Più tardi nel pomeriggio qualche giovane signora malamente intenzionata a farmi lavorare mi deve inseguire nel paddock per prendermi.
Mi diverte molto questa cosa: aspetto che si avvicini e mi sposto, di poco però.
Poi mi sposto ancora e così via.
Alla fine mi faccio prendere, perché un po’ di attività fisica alla mia età sento che mi fa molto bene e mi mantiene giovane.
Così faccio un po’ di riscaldamento: passo, trotto, galoppo, volte e circoli.
Poi trotterello tranquilla per il campo con la mia signora (convintissima di farmi già lavorare) finché non arriva un cerbero con Toscanello e barbetta che inizia ad incitarla sul da farsi: e la cosa incredibile è che poi lei LO FA!
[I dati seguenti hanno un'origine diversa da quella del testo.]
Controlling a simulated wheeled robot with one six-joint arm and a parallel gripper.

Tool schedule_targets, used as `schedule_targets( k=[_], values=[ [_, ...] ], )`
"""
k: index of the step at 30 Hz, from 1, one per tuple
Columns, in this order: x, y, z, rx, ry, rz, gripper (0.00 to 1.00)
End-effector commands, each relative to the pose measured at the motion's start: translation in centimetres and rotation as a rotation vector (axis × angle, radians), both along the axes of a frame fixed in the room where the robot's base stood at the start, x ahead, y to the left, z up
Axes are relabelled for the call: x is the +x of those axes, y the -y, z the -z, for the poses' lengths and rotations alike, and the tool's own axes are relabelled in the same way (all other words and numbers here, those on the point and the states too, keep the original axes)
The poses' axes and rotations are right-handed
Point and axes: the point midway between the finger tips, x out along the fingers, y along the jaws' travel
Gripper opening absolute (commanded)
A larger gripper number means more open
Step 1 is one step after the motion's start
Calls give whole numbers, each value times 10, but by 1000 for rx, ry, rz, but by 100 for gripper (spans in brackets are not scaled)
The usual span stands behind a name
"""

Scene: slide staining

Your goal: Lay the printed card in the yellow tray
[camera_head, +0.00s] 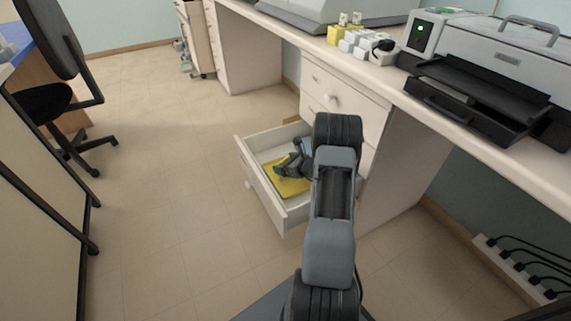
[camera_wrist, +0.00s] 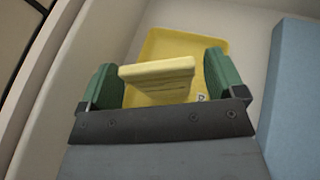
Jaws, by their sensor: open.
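The yellow tray (camera_wrist: 184,45) lies in the open drawer (camera_head: 262,190); it also shows in the head view (camera_head: 286,187). My gripper (camera_head: 290,168) is down in the drawer over the tray. In the wrist view my green fingers (camera_wrist: 160,72) are apart. A pale yellow, block-like piece (camera_wrist: 157,69) with fine streaks lies between them, with a gap at each end. A small white patch with a dark mark (camera_wrist: 201,97) shows by the right finger; I cannot tell whether it is part of the printed card. The near part of the tray is hidden by my gripper.
A blue block-shaped thing (camera_wrist: 292,95) is in the drawer right of the tray. The drawer front (camera_wrist: 82,40) is close on the left. The white desk (camera_head: 395,88) with a printer (camera_head: 500,60) stands above right. Floor left of the drawer is clear.

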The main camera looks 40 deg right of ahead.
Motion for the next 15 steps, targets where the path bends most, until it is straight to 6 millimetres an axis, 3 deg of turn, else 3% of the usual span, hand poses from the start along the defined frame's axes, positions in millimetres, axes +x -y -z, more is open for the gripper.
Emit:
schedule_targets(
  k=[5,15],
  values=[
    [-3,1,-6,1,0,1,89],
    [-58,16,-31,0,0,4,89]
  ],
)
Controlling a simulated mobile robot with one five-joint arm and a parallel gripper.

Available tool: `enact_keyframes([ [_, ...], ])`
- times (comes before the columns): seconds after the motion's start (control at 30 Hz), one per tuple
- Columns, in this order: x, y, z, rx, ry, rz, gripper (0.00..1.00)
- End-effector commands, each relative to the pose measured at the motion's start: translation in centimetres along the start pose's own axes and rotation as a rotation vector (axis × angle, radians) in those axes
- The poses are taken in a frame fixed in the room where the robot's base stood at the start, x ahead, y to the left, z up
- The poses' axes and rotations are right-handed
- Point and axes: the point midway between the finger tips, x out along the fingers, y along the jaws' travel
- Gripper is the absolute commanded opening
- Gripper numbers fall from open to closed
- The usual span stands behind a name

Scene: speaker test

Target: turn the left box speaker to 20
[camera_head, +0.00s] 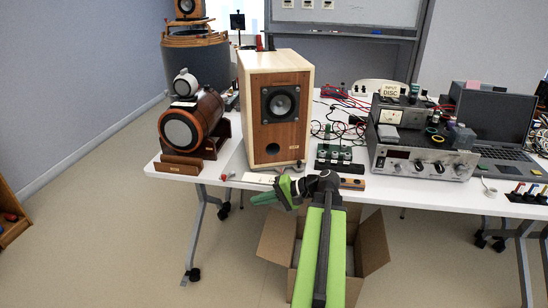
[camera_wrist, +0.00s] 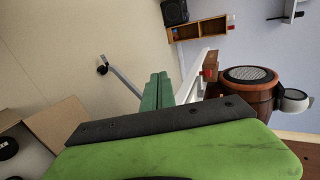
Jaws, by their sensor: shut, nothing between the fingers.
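A wooden box speaker (camera_head: 251,108) stands upright on the white table, with a pale cabinet, a brown front, a dark round driver and a round port below. A second, smaller box speaker (camera_head: 188,9) is at the back left, cut by the top edge. My gripper (camera_head: 262,198) is at the table's front edge, low in front of the wooden box speaker and apart from it, its green fingers pointing left. In the wrist view my gripper (camera_wrist: 157,90) is shut and empty. No number scale is readable on the speaker.
A brown barrel-shaped speaker (camera_head: 194,125) stands left of the box speaker; it also shows in the wrist view (camera_wrist: 249,92). A green circuit board (camera_head: 334,155) and an amplifier (camera_head: 425,150) are to the right. An open carton (camera_head: 372,243) sits below the table (camera_head: 232,164).

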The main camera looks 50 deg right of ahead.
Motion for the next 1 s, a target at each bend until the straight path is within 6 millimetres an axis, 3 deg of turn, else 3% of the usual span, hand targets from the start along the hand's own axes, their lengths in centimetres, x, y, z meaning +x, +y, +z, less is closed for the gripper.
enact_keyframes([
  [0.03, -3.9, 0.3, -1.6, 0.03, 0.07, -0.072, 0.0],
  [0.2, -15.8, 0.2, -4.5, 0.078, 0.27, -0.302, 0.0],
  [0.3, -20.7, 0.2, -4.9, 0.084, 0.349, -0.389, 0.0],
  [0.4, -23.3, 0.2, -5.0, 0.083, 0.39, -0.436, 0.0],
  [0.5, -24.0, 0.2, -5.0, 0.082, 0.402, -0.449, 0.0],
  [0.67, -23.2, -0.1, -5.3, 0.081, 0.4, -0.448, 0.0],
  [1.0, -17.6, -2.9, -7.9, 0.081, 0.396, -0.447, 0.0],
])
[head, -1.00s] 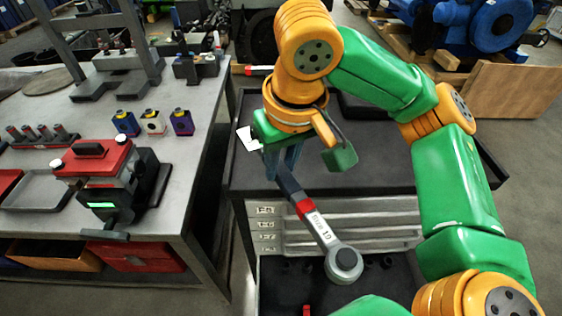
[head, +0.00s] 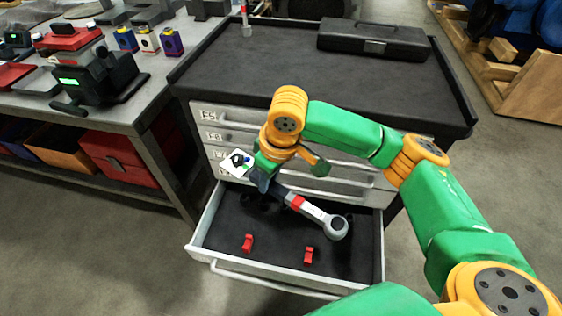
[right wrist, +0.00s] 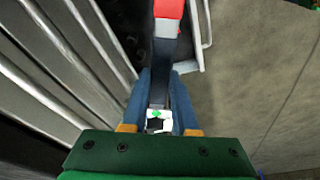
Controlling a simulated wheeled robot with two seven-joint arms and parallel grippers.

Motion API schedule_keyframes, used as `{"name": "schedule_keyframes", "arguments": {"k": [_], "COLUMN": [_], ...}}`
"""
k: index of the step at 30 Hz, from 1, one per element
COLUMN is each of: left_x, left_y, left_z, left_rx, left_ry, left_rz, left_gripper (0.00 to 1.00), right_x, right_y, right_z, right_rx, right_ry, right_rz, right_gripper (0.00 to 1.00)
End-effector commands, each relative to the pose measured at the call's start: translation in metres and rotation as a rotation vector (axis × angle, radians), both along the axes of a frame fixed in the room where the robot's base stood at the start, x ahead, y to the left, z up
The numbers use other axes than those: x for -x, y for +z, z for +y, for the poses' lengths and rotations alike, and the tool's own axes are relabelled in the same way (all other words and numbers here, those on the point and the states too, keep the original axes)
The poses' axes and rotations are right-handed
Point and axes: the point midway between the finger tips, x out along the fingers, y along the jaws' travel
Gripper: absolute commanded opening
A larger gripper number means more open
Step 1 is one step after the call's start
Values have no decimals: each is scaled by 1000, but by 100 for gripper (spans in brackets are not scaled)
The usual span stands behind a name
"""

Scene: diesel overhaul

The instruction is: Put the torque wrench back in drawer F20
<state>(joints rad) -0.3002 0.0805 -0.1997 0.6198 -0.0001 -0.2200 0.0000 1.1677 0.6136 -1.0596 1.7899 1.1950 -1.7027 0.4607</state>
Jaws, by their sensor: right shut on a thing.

Il tizio col Toscanello deve essere una persona veramente convincente.
Finita tutta questa attività c’è una passeggiata rilassante, un bel bagnetto e poi di nuovo tante mele e carote.
A volte poi mi portano a fare delle passeggiate più lunghe con tanti altri cavalli e tutti insieme e ci divertiamo a galoppare: le chiamano Cacce alla Volpe, ma questa volpe chi l’ha mai vista?
I cani corrono, corrono. Che sia finta? Credo di si: ma io mi diverto comunque.
Ecco, io per una decina d’anni vorrei continuare a vivere così: ho saputo che qui dove sono adesso ci sono riusciti in tanti, ce la farò anche io.
Non è male, sapete?
Saluti molto affettuosi, sempre vostra
Jumping Star
P.s. La busta della lettera di Jumping portava il timbro dell’ufficio postale di Moglia, in provincia di Mantova: di più su di lei non sappiamo!